» Work to complete: Count how many lines have the word "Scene" in them. Reply with that number by itself.

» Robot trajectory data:
────────────────
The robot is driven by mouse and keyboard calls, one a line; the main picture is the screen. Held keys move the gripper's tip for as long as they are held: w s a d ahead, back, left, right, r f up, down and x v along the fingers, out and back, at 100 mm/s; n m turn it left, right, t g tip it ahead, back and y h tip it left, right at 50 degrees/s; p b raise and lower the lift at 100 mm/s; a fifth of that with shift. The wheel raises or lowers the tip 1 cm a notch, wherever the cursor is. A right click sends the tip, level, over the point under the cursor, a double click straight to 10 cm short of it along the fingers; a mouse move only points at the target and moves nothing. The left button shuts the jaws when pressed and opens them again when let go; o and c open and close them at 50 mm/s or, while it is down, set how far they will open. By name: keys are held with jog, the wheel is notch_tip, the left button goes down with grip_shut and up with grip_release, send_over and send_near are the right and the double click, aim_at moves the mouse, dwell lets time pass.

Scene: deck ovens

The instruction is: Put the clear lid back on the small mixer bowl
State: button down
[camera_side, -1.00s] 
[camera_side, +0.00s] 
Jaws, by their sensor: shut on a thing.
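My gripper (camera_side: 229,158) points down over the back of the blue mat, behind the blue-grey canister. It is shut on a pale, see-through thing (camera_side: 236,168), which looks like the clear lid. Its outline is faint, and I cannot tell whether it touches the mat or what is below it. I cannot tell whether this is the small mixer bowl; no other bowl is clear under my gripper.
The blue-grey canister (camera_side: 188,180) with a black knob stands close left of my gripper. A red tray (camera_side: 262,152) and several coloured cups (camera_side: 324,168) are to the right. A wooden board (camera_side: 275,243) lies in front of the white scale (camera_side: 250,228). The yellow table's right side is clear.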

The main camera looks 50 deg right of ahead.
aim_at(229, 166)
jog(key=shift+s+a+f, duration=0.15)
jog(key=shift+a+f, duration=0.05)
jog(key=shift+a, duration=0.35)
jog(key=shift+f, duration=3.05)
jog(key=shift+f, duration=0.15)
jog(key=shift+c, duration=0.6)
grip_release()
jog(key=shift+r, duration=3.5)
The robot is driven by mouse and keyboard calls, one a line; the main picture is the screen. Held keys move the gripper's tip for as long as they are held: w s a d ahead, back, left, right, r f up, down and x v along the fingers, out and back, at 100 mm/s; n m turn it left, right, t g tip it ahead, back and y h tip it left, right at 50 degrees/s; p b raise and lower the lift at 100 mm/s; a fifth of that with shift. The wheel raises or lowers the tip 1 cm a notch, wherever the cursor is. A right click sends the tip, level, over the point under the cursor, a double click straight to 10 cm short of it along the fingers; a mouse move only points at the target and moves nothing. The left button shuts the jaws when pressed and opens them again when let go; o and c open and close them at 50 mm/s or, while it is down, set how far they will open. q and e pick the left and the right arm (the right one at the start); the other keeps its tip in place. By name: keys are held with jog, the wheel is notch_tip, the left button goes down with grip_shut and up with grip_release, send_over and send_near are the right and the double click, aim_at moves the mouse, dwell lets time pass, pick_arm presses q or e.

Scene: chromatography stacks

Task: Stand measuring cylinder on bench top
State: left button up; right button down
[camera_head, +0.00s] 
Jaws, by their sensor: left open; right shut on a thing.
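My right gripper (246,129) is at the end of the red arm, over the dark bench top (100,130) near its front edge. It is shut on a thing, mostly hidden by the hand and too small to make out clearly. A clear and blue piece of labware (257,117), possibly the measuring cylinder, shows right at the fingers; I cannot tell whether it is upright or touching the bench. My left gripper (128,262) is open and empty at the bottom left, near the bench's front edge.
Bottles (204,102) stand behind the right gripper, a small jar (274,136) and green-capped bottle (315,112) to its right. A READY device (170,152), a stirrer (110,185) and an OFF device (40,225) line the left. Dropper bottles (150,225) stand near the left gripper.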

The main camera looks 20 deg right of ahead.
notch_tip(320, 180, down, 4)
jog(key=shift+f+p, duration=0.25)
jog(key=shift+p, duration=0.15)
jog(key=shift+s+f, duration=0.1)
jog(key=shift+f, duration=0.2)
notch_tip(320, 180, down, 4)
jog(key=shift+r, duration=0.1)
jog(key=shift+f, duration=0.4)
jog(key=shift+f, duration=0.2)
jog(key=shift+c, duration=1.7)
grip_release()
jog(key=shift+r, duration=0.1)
────────────────
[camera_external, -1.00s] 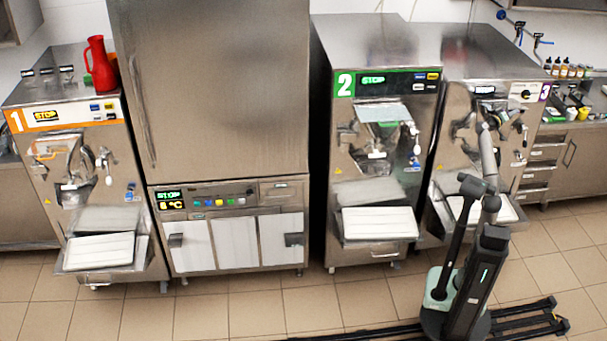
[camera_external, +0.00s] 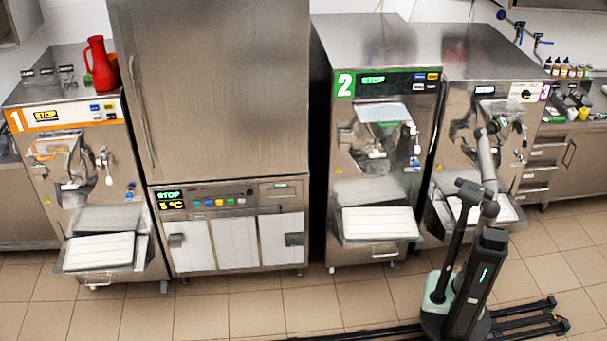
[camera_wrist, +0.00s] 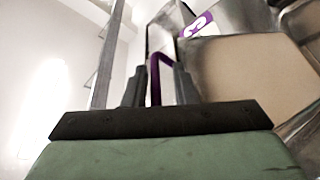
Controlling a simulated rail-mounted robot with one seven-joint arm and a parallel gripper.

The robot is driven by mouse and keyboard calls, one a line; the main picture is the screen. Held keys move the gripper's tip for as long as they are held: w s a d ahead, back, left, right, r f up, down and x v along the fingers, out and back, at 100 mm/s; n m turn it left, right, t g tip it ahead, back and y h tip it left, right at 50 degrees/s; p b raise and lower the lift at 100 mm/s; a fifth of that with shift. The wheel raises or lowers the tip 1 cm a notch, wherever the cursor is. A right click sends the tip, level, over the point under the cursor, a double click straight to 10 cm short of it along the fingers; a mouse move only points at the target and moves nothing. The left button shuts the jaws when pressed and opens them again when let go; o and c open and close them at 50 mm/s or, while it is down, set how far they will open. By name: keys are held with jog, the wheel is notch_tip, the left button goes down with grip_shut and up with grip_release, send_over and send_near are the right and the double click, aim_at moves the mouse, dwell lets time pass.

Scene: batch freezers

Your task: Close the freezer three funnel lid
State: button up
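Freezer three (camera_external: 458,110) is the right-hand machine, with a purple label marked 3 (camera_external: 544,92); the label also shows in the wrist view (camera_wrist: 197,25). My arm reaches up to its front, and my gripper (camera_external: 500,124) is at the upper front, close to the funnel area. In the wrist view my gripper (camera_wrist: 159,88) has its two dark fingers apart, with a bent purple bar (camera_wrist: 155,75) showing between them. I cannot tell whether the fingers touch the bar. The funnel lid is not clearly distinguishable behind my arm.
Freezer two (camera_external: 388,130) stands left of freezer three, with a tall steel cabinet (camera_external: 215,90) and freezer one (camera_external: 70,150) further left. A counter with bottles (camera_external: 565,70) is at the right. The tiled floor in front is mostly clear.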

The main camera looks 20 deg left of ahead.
────────────────
» The reply: 3